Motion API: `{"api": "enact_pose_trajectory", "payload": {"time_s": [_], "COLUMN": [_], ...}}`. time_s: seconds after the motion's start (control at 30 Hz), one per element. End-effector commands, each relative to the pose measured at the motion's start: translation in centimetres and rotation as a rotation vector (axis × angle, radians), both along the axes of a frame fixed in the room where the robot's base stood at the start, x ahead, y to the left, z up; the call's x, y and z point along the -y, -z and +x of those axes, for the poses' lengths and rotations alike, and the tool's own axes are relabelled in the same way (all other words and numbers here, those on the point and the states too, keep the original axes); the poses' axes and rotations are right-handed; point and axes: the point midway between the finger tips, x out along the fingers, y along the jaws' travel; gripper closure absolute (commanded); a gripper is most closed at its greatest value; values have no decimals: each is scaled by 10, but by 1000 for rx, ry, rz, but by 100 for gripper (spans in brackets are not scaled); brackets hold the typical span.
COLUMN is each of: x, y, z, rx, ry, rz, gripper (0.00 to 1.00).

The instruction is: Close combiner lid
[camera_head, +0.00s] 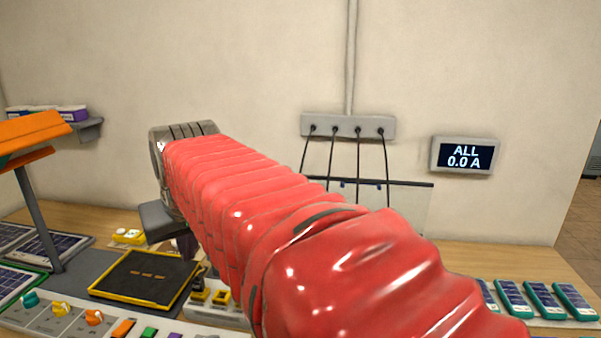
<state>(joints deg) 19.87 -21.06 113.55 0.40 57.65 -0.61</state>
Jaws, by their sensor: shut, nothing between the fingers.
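A clear upright panel with a dark top edge (410,208) stands against the back wall, right of centre. It looks like the combiner lid, standing open. Its lower part and the combiner box under it are hidden behind my red-sleeved arm. My arm reaches from the lower right to the upper left. My gripper (165,222) is at its far end, above the left part of the bench and well left of the panel. It is shut and empty; its fingertips are mostly hidden.
A grey cable block (348,125) on the wall drops several black cables behind the panel. A display (463,156) reads ALL 0.0 A. A black yellow-edged mat (145,277), coloured knobs (62,308) and an orange canopy (30,130) are at left. Several teal-edged modules (545,300) line the right.

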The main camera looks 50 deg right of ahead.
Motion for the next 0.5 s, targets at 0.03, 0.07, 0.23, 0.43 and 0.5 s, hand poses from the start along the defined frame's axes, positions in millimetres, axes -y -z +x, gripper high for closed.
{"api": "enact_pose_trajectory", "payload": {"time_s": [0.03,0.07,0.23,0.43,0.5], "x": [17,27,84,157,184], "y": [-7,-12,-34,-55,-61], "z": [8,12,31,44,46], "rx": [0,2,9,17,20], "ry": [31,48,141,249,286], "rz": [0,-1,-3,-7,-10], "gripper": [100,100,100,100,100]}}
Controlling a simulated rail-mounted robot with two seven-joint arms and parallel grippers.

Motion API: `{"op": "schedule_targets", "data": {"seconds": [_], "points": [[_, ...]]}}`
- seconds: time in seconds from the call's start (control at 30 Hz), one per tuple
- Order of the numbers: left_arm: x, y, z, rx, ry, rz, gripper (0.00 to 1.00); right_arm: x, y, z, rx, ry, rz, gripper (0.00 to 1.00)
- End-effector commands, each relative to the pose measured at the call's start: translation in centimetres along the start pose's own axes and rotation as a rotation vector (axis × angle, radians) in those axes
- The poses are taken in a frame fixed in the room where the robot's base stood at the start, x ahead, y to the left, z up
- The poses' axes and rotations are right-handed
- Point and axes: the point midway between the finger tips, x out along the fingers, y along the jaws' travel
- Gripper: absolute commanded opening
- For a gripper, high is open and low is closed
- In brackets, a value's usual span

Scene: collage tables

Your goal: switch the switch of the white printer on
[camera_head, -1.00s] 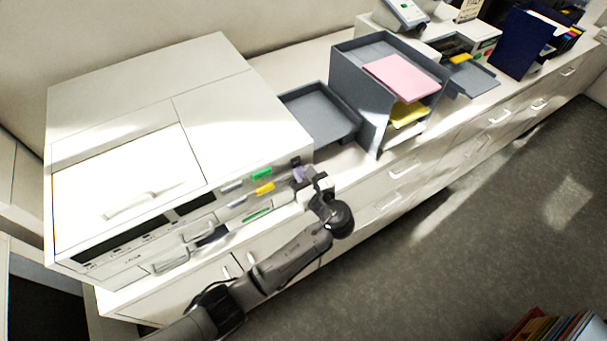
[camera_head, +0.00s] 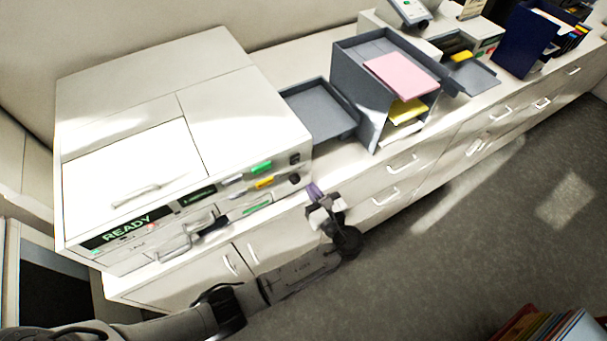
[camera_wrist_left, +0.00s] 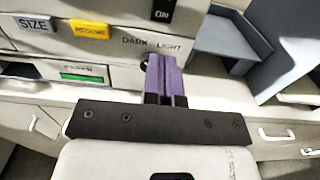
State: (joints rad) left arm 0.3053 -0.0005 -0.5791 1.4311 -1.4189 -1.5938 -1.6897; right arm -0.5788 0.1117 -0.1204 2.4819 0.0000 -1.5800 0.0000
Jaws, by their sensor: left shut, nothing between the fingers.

+===+

▸ **Short task**: Write the lines from the line containing "- For a gripper, high" through the last line of the data out again exactly, and only those lines; pictures stay out.

▸ **Solution to the problem**:
- For a gripper, high is open and low is closed
- In brackets, a value's usual span

Scene: collage tables

Your goal: switch the switch of the white printer on
[camera_head, -1.00s] 
[camera_head, +0.00s] 
[camera_wrist_left, +0.00s] 
State: (joints rad) left arm 0.3053 -0.0005 -0.5791 1.4311 -1.4189 -1.5938 -1.6897; right arm -0.5788 0.1117 -0.1204 2.4819 0.0000 -1.5800 0.0000
Jaws, by their sensor: left shut, nothing between the fingers.

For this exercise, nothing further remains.